When it comes to holidays, both sacred and secular, I’ve heard the statement, “I don’t need a certain day to tell me to observe something.” For example, with a day like Thanksgiving, some well meaning person may quip, “We need to be thankful everyday. Not just one day out of the year.” While this sentiment is true, these observances do serve a purpose. First, let’s take a look at Scripture to get our bearings. Then, we will look at the practical implications. Maybe, holidays can be under stood as more than time off. Then again, maybe I am thinking to much.
Religious Feasts of Israel
In addition to the weekly Sabbath, Old Testament Israel observed seven feasts: Passover, Unleavened Bread, Firstfruits, the Feast of Weeks (Pentecost), the Feast of Trumpets, the Day of Atonement, and the Feast of Booths (Tabernacles or Tents). The question of “so what” may be asked.

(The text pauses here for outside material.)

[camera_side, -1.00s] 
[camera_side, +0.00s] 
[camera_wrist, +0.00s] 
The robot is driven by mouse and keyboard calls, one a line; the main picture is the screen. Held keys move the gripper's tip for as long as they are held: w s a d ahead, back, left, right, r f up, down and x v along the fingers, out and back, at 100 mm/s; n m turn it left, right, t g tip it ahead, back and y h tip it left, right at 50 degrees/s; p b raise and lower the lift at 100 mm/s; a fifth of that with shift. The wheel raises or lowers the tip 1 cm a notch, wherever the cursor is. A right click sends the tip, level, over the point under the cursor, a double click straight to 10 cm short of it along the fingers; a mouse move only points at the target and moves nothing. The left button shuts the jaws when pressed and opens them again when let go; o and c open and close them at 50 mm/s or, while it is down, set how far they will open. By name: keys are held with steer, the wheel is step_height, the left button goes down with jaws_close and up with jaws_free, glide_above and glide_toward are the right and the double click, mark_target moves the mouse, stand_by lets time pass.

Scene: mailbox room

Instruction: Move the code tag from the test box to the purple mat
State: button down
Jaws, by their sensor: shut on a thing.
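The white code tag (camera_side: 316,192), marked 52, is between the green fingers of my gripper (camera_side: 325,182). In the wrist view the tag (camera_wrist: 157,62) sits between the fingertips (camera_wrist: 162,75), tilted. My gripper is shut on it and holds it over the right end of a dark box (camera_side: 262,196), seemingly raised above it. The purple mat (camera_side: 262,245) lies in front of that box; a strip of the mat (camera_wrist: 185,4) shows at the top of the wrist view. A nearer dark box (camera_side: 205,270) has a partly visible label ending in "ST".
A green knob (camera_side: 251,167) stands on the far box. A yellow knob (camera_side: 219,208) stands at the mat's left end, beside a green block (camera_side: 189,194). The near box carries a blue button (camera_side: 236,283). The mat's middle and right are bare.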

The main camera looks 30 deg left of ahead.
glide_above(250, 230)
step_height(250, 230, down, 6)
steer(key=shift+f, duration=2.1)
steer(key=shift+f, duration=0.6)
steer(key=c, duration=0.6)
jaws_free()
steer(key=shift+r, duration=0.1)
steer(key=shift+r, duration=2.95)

First, God said so in Leviticus 23:1-2, “And the Lord spake unto Moses, saying, Speak unto the children of Israel, and say unto them, Concerning the feasts of the Lord, which ye shall proclaim to be holy convocations, even these are my feasts.” However, if you continue to read you will see repeated a call to teach on these days their unique meanings. This was done to pass on the generational values and for the people of God, the theological underpinnings of God’s work through sacred actions.
Education & Refocus
So, while we may know the importance of of a particular value or theological typology, the same can not be said of everyone. Holidays stand as days to educate children and outsiders to a culture. It also serves as an opportunity to refocus our lives with what is important. No one is above the distractions of life and getting pulled away from what is essentially the right things in life.